[Robot task records]
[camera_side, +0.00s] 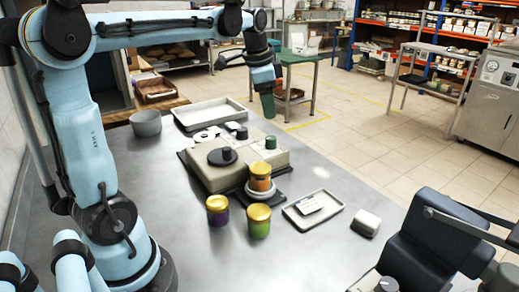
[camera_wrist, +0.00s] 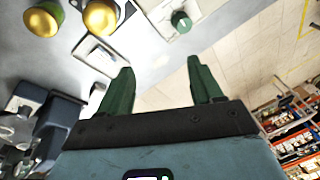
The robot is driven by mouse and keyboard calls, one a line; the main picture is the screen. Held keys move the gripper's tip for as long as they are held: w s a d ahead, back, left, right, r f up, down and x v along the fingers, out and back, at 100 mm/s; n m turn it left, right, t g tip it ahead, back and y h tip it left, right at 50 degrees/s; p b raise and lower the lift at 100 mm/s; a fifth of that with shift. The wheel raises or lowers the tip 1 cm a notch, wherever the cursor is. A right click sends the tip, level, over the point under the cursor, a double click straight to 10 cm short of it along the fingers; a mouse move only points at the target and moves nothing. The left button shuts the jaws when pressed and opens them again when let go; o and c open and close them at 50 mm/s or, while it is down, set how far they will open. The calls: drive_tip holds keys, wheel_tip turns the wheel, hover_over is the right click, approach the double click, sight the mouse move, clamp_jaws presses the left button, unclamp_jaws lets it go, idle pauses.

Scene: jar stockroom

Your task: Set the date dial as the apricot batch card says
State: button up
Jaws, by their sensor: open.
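My gripper (camera_side: 268,110) is open and empty, in the air above and behind the grey-beige machine (camera_side: 210,178). Its two green fingers are spread apart in the wrist view (camera_wrist: 160,66). The machine carries a round black dial (camera_side: 222,156) and a green knob (camera_side: 270,142), which also shows in the wrist view (camera_wrist: 181,21), apart from the fingers. I cannot tell which one is the date dial, nor read its setting. A white card (camera_side: 310,204) lies in a shallow tray (camera_side: 292,214) right of the jars. Its writing is too small to read.
An orange gold-lidded jar (camera_side: 260,178) stands on the machine's front. Purple (camera_side: 217,211) and green (camera_side: 258,222) gold-lidded jars stand before it. A grey bowl (camera_side: 146,123) and an empty tray (camera_side: 210,114) are behind. A white block (camera_side: 366,222) sits right.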

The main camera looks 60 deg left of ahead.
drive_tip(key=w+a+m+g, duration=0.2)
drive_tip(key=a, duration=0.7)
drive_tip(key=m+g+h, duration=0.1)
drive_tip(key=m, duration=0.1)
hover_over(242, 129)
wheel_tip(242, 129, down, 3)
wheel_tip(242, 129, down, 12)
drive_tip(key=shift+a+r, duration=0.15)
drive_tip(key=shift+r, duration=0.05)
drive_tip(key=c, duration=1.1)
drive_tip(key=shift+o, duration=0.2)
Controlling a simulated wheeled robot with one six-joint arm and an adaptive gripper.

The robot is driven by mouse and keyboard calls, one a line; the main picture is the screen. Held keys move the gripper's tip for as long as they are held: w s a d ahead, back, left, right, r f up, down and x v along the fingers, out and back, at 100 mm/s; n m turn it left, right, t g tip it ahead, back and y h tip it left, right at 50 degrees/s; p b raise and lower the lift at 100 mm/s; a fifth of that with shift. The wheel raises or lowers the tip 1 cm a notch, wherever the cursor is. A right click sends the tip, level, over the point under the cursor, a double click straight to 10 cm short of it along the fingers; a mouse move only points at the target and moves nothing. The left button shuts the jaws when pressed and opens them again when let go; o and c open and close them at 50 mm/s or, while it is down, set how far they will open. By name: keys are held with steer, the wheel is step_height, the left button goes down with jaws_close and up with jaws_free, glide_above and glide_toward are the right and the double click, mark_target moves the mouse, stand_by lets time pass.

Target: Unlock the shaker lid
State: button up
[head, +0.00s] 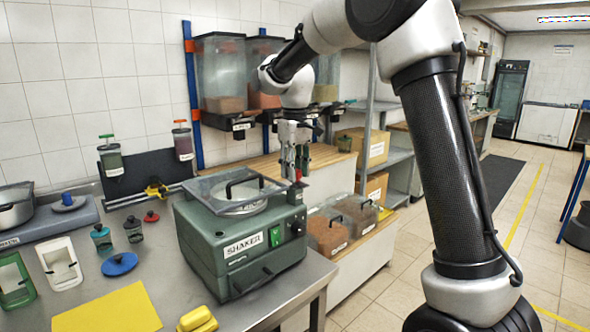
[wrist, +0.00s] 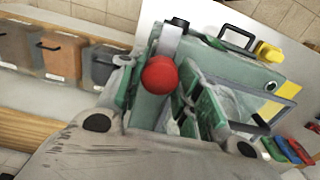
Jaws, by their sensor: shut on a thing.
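The shaker (head: 240,245) is a green box on the metal bench, with a label on its front. Its clear lid (head: 215,188) with a black handle lies flat over the top and looks closed. A red knob (head: 298,174) stands at the lid's right rear side; it shows large in the wrist view (wrist: 160,75). My gripper (head: 293,172) points down at this knob and is shut on it. In the wrist view my gripper (wrist: 165,100) has its fingers on either side of the knob. The fingers partly hide the knob's mount.
Bins of brown and reddish contents (head: 327,233) stand right of the shaker, below hanging dispensers (head: 220,75). A yellow sheet (head: 110,312), a yellow block (head: 197,320) and a blue lid (head: 120,264) lie on the bench. Small shaker bottles (head: 102,240) stand to the left.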

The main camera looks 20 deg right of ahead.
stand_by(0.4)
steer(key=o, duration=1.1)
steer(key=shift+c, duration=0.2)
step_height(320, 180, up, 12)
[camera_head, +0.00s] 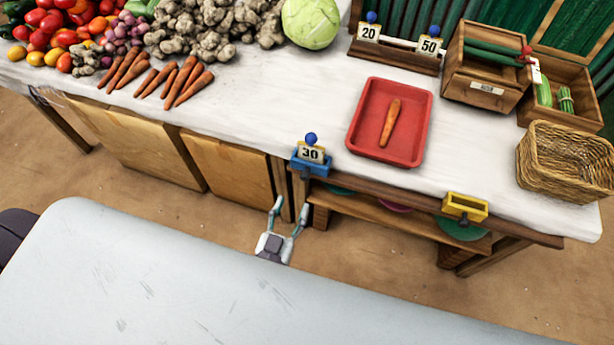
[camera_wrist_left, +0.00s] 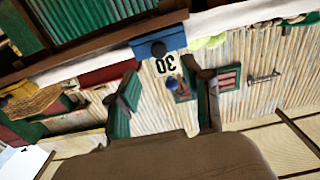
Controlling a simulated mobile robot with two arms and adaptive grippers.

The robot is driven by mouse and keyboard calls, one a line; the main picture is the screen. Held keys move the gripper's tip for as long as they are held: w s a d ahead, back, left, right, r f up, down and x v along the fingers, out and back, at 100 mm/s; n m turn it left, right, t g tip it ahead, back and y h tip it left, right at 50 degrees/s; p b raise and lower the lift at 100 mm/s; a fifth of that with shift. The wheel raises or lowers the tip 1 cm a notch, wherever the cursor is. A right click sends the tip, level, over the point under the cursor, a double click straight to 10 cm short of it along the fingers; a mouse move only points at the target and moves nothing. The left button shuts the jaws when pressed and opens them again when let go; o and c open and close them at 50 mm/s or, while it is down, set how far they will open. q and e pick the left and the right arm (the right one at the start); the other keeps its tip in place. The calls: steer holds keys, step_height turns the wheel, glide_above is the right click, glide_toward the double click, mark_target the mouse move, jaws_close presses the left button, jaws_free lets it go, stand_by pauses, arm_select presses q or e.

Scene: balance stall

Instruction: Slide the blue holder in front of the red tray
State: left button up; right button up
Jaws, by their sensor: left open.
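The blue holder (camera_head: 318,168) sits at the front edge of the white counter, left of the red tray and a little nearer to me. It bears a card marked 30 with a blue ball on top. The red tray (camera_head: 423,125) lies on the counter with one carrot (camera_head: 390,122) in it. My left gripper (camera_head: 291,206) is open and empty, in front of the counter edge and lower left of the holder, apart from it. In the left wrist view the blue holder (camera_wrist_left: 160,44) shows beyond the open fingers (camera_wrist_left: 166,92). My right gripper is not in view.
A yellow holder (camera_head: 465,207) sits on the front edge to the right. A wicker basket (camera_head: 567,160) and wooden crates stand at the right, a rack with cards 20 and 50 (camera_head: 395,47) at the back. Carrots and vegetables lie at the left. The edge between the holders is clear.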

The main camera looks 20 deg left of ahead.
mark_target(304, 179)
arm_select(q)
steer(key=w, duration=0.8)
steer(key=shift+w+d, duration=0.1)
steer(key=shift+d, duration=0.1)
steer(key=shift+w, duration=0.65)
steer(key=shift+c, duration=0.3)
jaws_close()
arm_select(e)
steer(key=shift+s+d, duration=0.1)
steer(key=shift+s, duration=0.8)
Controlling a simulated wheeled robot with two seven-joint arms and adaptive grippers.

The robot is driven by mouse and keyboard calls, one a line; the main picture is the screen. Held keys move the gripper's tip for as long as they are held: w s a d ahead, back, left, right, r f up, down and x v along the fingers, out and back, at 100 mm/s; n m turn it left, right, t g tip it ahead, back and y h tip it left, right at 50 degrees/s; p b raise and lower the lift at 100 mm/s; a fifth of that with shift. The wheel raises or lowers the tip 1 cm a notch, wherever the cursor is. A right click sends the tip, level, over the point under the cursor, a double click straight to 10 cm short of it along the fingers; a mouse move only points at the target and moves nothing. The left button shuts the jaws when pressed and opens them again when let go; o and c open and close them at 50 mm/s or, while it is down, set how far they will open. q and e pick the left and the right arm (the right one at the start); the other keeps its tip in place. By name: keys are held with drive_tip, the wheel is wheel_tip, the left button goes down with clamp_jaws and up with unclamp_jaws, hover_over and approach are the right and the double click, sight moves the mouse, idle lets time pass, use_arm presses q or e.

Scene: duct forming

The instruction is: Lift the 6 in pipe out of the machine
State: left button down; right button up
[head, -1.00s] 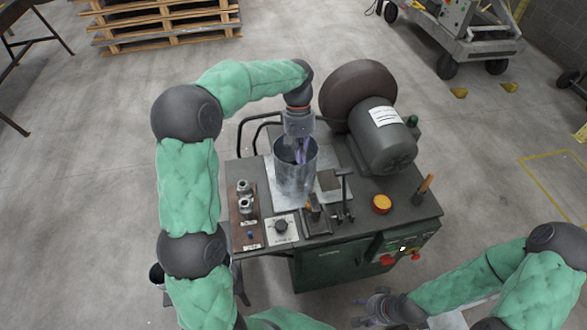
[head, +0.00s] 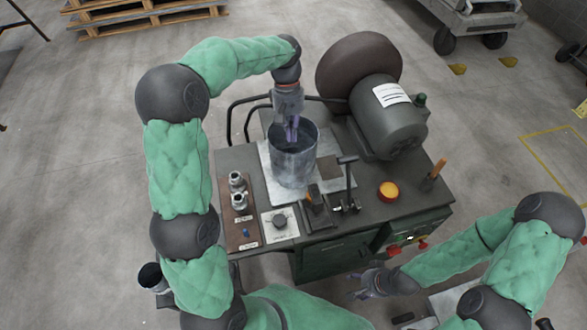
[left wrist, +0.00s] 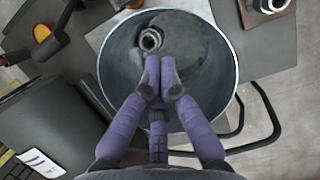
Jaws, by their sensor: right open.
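The 6 in pipe (head: 292,168) is a grey metal cylinder standing upright on a light plate on the green machine (head: 330,258). Its open top faces up, and its round rim and inside show in the left wrist view (left wrist: 222,60). My left gripper (head: 292,138) points down at the pipe's mouth, fingers over the middle of the opening. In the left wrist view its purple fingers (left wrist: 162,78) are drawn together with nothing seen between them, apart from the rim. How deep the tips sit is unclear. My right gripper (head: 362,284) is open and empty in front of the machine.
A dark motor (head: 388,115) with a round housing stands behind and right of the pipe. Levers (head: 346,180), an orange button (head: 389,190) and metal fittings (head: 238,190) sit around it on the machine top. Pallets (head: 140,15) stand far back.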

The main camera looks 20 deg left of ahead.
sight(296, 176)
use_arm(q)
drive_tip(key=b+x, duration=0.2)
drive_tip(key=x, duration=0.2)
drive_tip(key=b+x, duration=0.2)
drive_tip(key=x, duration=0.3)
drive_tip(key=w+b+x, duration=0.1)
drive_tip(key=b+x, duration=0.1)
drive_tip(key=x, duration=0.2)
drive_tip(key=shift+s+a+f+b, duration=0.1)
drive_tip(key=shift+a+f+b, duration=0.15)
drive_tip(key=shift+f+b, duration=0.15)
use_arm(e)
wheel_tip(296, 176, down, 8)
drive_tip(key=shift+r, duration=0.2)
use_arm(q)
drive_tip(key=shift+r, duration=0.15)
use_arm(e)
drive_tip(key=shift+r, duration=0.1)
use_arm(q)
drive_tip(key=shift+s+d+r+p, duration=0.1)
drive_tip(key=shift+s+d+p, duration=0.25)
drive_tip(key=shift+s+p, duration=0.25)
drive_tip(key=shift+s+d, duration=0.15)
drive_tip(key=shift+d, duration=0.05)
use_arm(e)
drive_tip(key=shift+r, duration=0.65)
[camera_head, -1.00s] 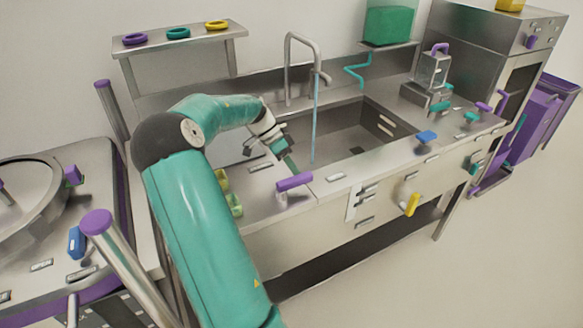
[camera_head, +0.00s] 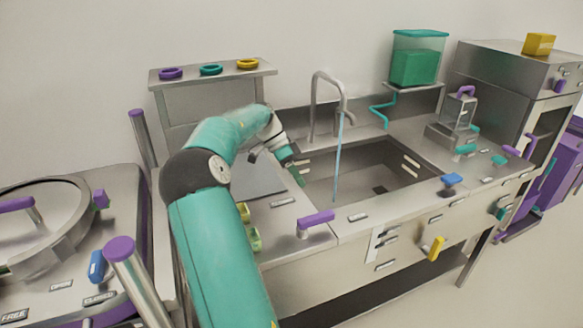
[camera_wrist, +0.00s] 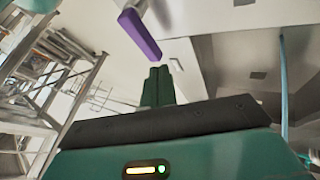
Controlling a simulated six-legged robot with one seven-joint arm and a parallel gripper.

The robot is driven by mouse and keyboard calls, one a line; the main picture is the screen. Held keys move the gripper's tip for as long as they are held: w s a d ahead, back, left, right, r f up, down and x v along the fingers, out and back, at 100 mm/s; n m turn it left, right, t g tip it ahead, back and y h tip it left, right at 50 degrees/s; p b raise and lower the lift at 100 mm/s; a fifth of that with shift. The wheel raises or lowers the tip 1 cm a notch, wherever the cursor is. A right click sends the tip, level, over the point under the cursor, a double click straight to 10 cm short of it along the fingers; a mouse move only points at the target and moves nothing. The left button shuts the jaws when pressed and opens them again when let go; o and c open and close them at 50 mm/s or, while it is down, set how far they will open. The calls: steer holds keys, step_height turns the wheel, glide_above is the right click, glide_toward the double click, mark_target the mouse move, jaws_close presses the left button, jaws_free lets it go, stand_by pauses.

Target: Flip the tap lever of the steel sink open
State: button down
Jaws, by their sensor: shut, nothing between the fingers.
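The steel sink (camera_head: 318,200) is set into the counter, with a curved steel tap (camera_head: 313,105) at its back. A thin blue stream runs from the spout into the basin. A lever with a purple handle (camera_head: 316,219) stands on the counter by the basin's front left corner. In the wrist view the purple handle (camera_wrist: 140,33) lies just beyond my fingertips, to their upper left. My gripper (camera_head: 300,180) is shut and empty, over the basin's left edge, behind the lever and apart from it. It also shows shut in the wrist view (camera_wrist: 158,73).
Yellow-green round parts (camera_head: 250,229) stand on the counter left of the lever. A blue handle (camera_head: 452,180) and a yellow handle (camera_head: 436,247) are on the sink unit's right front. A shelf with rings (camera_head: 212,75) is behind my arm. A round-lidded unit (camera_head: 40,230) stands left.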

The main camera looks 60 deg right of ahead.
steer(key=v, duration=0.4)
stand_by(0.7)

→ WHAT THE TASK ASKS: Find the word "adaptive" in the data and show each line that holds it.

→ THE RESULT:
Controlling a simulated wheeled robot with one six-joint arm and an adaptive gripper.
Controlling a simulated mobile robot with two arms and adaptive grippers.
Controlling a simulated wheeled robot with two seven-joint arms and adaptive grippers.

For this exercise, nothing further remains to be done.